* [STATED GOAL]: Begin with the line holding "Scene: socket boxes", end with the line holding "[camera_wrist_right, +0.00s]", and repeat every line in between exactly, without pictures.

* [RECORDS SUPPLIED]:
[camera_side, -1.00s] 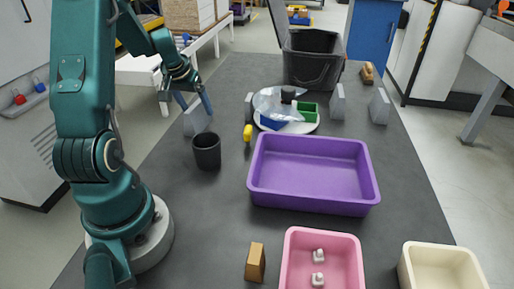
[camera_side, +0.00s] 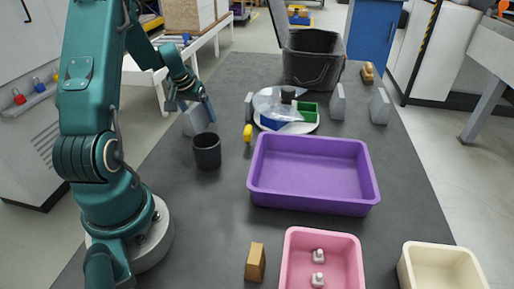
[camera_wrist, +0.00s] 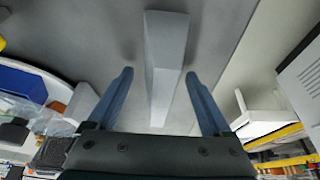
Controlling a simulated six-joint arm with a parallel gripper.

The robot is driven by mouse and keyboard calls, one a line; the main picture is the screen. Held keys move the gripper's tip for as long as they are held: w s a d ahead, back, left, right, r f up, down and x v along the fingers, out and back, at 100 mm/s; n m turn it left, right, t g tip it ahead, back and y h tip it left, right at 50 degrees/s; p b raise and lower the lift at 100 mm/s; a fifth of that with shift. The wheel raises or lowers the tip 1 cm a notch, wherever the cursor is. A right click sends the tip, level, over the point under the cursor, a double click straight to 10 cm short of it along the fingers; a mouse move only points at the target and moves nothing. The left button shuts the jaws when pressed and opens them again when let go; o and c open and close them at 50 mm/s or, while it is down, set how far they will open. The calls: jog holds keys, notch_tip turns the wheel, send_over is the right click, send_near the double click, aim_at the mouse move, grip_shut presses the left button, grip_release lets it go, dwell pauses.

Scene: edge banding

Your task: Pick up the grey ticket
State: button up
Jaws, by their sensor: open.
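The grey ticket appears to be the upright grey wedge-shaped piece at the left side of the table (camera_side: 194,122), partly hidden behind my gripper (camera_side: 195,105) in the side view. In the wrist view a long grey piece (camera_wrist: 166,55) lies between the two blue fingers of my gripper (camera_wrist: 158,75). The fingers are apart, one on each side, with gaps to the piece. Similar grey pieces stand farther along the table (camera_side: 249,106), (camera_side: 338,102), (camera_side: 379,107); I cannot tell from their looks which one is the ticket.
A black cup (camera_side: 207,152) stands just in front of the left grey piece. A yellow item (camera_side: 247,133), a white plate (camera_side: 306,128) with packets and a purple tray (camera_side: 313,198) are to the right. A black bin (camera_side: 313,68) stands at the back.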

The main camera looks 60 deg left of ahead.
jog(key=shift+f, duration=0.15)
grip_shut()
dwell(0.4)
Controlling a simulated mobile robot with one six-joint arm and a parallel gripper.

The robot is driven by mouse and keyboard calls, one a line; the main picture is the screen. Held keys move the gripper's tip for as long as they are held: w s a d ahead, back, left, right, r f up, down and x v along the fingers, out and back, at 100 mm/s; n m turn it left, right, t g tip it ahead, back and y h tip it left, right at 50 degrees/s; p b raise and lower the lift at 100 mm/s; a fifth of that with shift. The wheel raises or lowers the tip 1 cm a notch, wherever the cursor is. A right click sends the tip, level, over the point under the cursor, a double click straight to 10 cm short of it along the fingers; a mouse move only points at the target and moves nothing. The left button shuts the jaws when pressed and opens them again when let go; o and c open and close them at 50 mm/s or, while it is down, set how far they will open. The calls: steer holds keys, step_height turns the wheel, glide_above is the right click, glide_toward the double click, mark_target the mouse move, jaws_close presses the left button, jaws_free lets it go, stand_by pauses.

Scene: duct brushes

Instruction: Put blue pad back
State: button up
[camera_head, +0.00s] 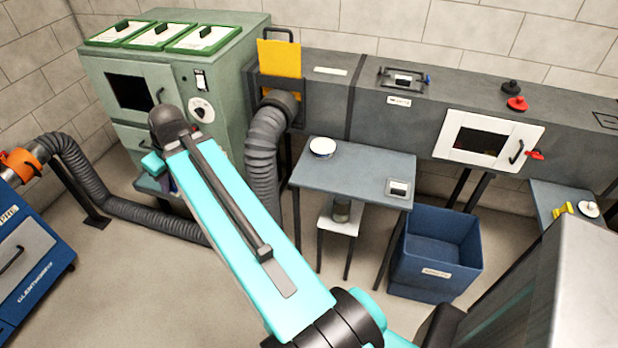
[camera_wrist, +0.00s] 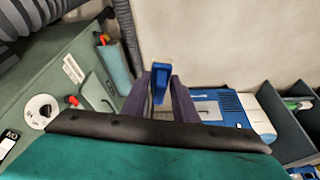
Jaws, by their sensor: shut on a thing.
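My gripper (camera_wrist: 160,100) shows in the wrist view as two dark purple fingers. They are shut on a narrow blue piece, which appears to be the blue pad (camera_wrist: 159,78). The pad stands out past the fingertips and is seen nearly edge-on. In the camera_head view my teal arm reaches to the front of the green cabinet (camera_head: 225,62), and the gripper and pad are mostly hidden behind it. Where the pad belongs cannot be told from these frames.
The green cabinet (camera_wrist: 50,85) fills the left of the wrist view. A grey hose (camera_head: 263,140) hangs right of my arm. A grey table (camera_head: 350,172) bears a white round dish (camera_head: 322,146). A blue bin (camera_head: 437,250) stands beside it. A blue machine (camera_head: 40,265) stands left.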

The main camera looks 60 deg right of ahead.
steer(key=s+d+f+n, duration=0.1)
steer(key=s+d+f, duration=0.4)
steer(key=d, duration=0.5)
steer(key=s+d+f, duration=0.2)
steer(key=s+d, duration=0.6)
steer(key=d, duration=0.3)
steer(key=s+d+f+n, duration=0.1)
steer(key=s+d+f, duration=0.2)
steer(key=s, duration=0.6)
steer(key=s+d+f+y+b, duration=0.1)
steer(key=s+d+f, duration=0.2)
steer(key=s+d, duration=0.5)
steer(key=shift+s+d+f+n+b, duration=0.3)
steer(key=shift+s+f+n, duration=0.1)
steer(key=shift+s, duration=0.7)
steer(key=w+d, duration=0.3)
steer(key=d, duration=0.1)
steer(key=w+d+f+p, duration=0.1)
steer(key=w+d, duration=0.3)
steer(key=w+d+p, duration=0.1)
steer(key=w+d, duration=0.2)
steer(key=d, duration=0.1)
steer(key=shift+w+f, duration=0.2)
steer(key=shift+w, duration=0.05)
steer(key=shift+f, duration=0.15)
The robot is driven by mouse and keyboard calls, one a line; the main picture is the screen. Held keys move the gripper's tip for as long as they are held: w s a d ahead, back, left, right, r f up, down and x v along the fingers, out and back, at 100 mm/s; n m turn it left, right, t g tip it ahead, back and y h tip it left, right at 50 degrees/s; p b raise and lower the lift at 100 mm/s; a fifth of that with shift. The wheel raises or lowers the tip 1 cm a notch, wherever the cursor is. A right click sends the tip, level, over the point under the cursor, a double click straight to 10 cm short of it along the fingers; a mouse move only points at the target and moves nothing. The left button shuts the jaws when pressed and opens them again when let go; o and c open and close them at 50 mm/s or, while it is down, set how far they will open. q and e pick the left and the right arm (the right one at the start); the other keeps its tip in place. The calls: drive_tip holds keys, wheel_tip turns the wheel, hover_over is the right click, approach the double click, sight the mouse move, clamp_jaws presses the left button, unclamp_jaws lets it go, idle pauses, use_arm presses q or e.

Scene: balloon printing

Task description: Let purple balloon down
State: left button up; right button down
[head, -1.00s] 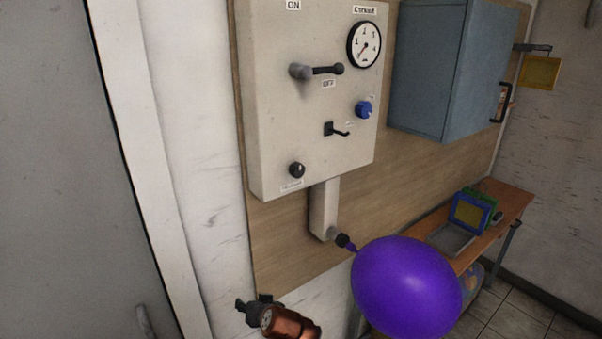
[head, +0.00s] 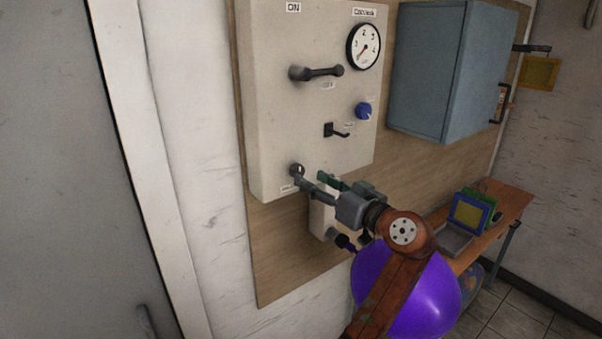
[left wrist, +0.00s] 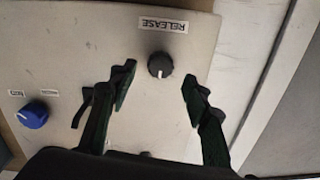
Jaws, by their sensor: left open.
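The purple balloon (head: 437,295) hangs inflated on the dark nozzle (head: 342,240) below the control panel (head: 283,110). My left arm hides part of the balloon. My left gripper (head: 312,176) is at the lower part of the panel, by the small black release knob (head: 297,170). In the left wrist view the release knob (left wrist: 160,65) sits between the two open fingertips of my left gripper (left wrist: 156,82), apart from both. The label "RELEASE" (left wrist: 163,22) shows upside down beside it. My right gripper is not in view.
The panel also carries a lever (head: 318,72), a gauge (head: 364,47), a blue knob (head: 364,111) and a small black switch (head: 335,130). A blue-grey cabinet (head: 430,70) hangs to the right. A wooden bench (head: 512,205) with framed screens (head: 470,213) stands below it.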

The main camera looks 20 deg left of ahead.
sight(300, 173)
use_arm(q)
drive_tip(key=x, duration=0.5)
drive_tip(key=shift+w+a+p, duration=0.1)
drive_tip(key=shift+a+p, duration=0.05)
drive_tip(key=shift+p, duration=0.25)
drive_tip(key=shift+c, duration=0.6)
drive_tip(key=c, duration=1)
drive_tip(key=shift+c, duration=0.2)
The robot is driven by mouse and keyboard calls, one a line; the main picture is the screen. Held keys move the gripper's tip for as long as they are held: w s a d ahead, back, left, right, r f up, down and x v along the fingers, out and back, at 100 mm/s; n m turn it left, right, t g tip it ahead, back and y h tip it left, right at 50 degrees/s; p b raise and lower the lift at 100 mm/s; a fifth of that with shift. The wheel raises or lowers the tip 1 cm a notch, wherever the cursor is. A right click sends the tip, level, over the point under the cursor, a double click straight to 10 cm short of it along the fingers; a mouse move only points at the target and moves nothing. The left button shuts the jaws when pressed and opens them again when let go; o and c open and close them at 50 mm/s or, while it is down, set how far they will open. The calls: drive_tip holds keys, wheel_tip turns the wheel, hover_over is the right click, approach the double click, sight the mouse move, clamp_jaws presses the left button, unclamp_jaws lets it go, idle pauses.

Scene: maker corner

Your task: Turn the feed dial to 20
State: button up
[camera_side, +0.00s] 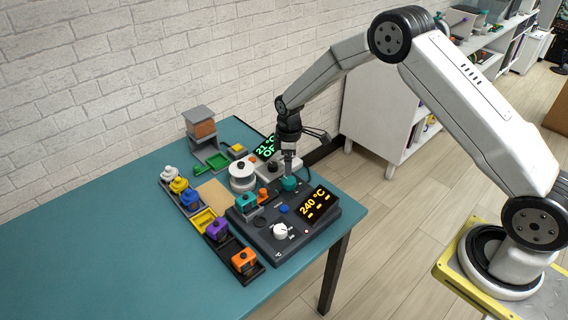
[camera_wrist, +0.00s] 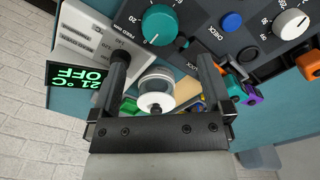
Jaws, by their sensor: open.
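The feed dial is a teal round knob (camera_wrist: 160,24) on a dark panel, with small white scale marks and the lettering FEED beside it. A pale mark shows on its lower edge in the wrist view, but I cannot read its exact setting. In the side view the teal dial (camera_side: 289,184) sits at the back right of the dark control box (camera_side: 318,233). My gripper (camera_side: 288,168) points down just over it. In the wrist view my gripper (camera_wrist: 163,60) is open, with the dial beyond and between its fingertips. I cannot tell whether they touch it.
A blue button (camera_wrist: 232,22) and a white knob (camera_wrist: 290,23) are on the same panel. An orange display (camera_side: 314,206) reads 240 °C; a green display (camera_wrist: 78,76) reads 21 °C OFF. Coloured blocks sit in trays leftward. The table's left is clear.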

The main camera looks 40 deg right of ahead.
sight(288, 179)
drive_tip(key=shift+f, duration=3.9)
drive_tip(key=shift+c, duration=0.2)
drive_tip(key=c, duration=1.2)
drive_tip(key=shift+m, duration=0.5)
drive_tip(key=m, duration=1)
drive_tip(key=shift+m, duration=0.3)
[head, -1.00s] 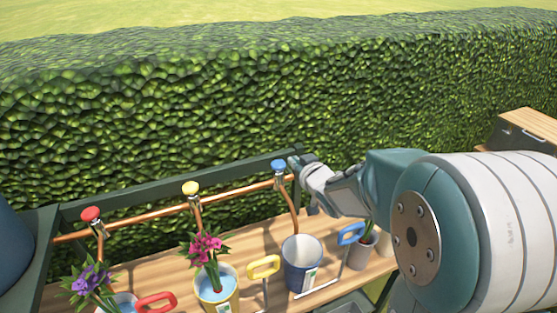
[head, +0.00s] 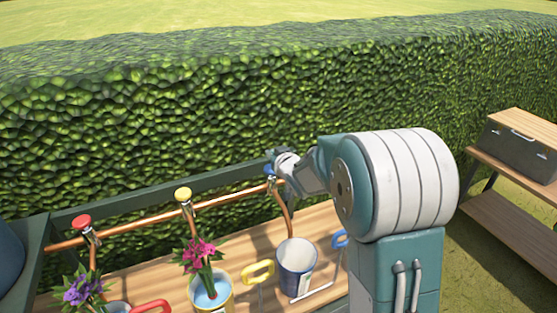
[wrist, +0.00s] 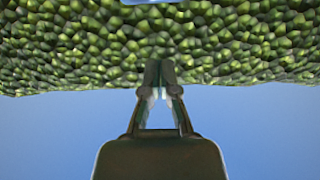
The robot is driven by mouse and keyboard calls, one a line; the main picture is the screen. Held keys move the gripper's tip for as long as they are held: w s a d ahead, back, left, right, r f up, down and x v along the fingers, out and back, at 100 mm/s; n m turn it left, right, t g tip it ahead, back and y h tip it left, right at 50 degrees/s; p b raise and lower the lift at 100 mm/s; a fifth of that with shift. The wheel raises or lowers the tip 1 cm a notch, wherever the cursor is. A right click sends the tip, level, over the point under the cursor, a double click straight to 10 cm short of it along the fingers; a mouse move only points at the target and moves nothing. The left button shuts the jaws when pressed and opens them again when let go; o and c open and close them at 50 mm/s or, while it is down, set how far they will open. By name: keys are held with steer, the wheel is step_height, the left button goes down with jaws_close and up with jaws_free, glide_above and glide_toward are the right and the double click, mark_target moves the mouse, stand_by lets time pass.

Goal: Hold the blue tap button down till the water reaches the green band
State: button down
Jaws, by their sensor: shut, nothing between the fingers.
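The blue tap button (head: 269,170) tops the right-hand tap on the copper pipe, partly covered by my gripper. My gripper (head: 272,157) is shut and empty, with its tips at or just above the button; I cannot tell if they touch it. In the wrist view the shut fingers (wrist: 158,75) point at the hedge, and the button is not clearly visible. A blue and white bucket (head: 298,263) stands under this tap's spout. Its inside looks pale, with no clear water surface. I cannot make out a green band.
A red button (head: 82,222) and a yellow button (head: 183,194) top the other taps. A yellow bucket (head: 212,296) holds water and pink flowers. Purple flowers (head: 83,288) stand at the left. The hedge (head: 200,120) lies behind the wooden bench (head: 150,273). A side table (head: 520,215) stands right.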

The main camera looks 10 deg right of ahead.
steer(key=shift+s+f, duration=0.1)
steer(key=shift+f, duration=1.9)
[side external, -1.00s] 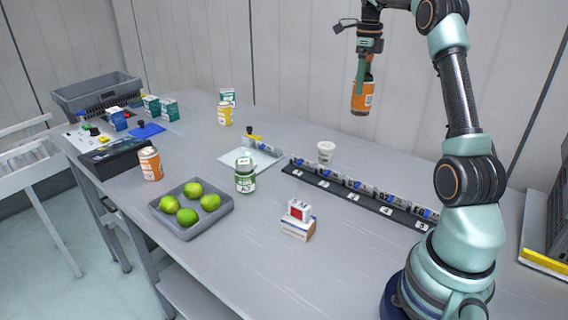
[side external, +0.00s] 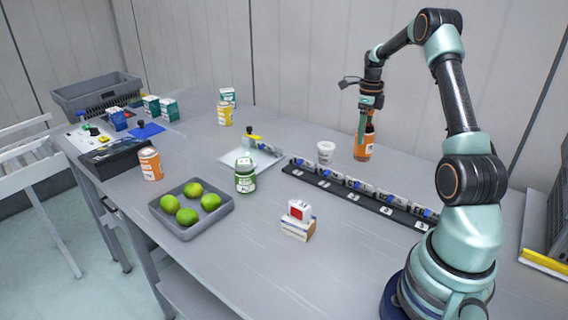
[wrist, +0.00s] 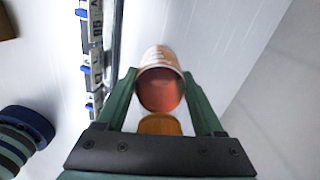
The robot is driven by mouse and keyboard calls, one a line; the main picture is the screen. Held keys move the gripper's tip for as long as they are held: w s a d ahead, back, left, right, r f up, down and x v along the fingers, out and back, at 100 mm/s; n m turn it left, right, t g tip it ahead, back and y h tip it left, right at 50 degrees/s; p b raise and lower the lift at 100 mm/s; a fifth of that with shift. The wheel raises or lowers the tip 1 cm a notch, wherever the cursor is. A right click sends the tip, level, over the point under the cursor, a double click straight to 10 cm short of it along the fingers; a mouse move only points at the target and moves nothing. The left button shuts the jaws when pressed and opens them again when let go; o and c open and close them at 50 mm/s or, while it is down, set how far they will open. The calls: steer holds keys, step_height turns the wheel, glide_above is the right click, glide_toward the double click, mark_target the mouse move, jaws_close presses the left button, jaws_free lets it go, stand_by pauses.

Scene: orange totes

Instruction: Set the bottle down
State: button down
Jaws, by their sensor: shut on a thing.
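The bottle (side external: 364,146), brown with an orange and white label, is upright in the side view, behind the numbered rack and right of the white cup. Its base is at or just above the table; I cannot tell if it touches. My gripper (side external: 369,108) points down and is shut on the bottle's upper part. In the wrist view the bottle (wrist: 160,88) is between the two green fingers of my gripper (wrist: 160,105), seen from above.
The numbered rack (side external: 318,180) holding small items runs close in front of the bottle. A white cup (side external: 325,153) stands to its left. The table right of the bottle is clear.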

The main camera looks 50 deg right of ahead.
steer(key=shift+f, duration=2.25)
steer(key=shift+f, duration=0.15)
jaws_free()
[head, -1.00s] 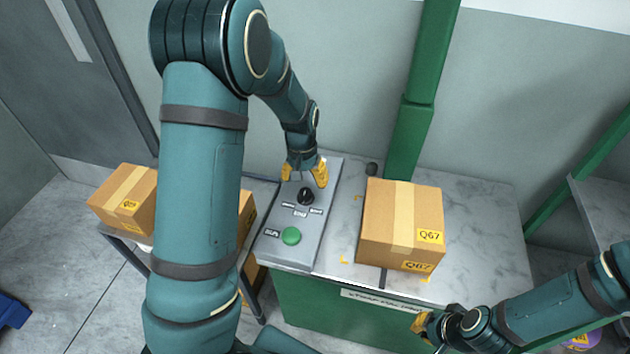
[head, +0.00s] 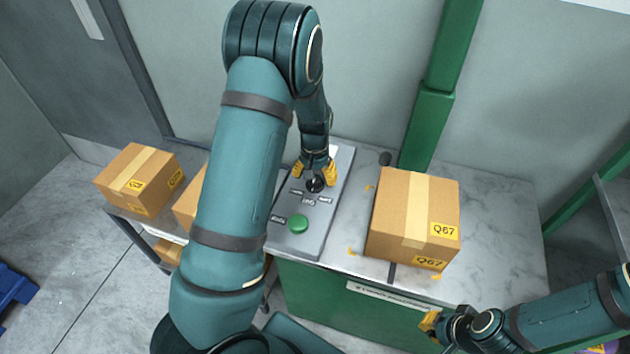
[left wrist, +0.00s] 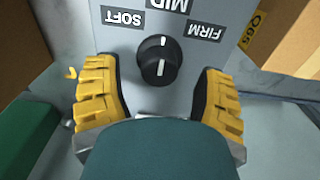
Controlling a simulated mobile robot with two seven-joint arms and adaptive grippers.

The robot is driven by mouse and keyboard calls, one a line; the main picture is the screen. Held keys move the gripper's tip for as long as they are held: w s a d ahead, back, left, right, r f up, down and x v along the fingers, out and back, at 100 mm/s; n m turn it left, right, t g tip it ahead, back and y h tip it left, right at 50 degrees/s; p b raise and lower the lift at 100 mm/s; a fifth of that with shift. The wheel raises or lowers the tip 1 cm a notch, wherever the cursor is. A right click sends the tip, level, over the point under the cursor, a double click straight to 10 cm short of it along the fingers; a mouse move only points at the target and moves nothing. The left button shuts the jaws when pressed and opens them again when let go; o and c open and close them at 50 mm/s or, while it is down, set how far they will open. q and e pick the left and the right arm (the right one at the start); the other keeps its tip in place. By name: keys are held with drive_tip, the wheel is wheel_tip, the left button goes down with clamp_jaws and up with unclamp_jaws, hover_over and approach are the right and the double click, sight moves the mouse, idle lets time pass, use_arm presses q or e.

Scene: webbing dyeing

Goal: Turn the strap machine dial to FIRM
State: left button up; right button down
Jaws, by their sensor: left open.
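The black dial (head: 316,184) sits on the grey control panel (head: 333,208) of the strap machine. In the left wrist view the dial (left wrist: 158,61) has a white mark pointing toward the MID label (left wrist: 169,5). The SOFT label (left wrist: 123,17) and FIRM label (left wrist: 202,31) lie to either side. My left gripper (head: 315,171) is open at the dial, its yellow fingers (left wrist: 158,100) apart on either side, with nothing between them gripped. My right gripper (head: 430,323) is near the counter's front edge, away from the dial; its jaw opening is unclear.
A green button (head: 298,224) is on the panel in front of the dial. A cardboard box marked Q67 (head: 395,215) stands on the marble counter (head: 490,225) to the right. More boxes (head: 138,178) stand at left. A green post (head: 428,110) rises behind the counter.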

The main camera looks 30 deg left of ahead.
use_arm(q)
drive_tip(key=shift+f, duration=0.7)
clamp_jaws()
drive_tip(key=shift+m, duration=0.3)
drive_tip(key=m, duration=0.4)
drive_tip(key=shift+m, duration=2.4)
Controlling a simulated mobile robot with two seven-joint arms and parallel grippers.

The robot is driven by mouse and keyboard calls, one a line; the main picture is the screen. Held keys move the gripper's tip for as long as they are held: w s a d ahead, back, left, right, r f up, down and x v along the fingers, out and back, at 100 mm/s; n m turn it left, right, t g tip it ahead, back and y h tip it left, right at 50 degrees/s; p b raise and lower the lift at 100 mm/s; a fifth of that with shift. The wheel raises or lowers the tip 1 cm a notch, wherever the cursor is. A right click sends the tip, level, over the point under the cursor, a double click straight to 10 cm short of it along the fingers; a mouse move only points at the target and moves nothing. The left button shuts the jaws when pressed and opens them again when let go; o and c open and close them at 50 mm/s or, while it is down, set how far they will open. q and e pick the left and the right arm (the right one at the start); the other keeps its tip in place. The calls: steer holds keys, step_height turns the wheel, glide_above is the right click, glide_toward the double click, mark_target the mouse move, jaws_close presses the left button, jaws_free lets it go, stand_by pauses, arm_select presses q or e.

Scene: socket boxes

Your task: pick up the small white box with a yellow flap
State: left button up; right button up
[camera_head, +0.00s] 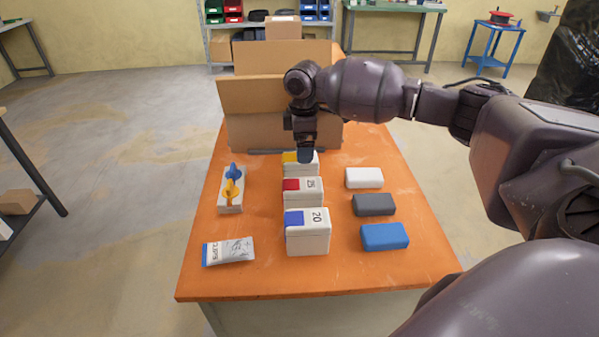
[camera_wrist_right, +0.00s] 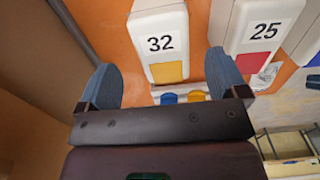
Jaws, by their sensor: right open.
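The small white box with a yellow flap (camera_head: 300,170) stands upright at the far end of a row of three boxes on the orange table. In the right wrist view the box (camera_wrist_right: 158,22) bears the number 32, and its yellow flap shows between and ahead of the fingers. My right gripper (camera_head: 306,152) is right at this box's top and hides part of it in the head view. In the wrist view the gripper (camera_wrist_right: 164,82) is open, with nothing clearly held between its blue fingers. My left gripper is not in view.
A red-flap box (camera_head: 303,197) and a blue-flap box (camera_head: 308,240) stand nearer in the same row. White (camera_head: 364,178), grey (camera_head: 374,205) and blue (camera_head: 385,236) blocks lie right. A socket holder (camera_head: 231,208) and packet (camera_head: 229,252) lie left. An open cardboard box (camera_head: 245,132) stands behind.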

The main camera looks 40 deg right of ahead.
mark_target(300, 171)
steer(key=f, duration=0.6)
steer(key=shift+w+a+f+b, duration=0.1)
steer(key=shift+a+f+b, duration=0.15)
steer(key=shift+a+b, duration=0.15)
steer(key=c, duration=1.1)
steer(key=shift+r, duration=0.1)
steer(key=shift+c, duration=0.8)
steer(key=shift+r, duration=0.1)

* [THE ANSWER]:
Scene: socket boxes

Your task: pick up the small white box with a yellow flap
State: left button up; right button up
[camera_head, +0.00s] 
[camera_wrist_right, +0.00s] 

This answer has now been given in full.